Copy the data precisely, character for character, and leave out every picture.

§ Data segment:
======

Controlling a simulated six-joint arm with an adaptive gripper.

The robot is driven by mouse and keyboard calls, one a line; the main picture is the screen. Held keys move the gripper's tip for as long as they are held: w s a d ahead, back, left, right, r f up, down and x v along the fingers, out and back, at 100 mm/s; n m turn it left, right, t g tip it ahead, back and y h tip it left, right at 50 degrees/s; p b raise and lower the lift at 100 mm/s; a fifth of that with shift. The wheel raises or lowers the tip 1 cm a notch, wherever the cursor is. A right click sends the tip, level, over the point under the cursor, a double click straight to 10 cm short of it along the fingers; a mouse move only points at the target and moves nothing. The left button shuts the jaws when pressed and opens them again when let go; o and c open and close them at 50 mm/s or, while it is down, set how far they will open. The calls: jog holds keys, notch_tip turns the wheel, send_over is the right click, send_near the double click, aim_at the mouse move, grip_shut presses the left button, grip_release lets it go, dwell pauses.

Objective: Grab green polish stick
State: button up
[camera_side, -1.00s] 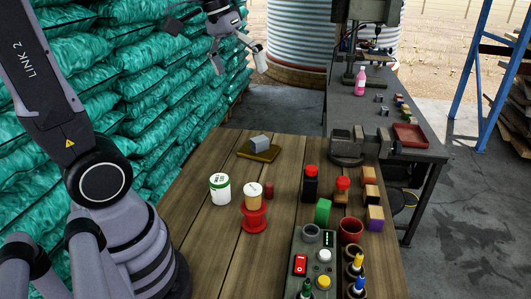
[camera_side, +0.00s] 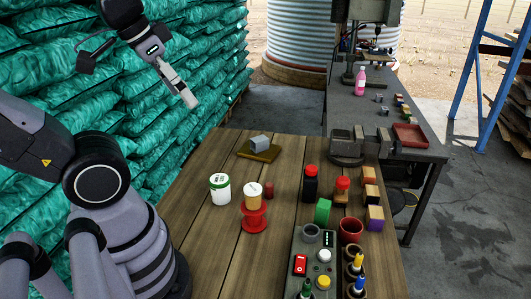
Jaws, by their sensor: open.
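A green upright block (camera_side: 322,211) stands on the wooden table, just behind the grey control box. It looks like a short bar, and I cannot tell for certain that it is the polish stick. Another green-topped piece (camera_side: 306,287) is at the front edge of the picture, by the control box, partly cut off. My gripper (camera_side: 188,99) is open in the air at the upper left, in front of the green sacks. It is well away from both green pieces and holds nothing that I can see.
The table (camera_side: 205,262) also holds a white jar (camera_side: 220,189), a red spool (camera_side: 254,219), a dark red-capped bottle (camera_side: 310,184), a red cup (camera_side: 350,231), several wooden blocks and the control box (camera_side: 313,256). Stacked sacks (camera_side: 120,80) line the left. The table's left front is clear.

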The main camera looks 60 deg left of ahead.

======

§ Problem solution:
Controlling a simulated six-joint arm with an adaptive gripper.

The robot is driven by mouse and keyboard calls, one a line; the main picture is the screen. Held keys move the gripper's tip for as long as they are held: w s a d ahead, back, left, right, r f up, down and x v along the fingers, out and back, at 100 mm/s; n m turn it left, right, t g tip it ahead, back and y h tip it left, right at 50 degrees/s; p b raise and lower the lift at 100 mm/s; a fifth of that with shift. The wheel raises or lowers the tip 1 cm a notch, wherever the cursor is. A right click sends the tip, level, over the point under the cursor, a double click straight to 10 cm short of it along the fingers; a mouse move only points at the target and moves nothing. The left button shuts the jaws when pressed and opens them again when let go; o and c open and close them at 50 mm/s or, while it is down, set how far they will open. The calls: jog holds keys, notch_tip turns the wheel, send_over is the right click, send_near the double click, aim_at the mouse move, grip_shut presses the left button, grip_release lets it go, dwell pauses.

Objective: Grab green polish stick
State: button up
[camera_side, -1.00s] 
[camera_side, +0.00s] 
Jaws, by their sensor: open.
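A green upright block (camera_side: 322,211) stands on the wooden table, just behind the grey control box. It looks like a short bar, and I cannot tell for certain that it is the polish stick. Another green-topped piece (camera_side: 306,287) is at the front edge of the picture, by the control box, partly cut off. My gripper (camera_side: 188,99) is open in the air at the upper left, in front of the green sacks. It is well away from both green pieces and holds nothing that I can see.
The table (camera_side: 205,262) also holds a white jar (camera_side: 220,189), a red spool (camera_side: 254,219), a dark red-capped bottle (camera_side: 310,184), a red cup (camera_side: 350,231), several wooden blocks and the control box (camera_side: 313,256). Stacked sacks (camera_side: 120,80) line the left. The table's left front is clear.

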The main camera looks 60 deg left of ahead.

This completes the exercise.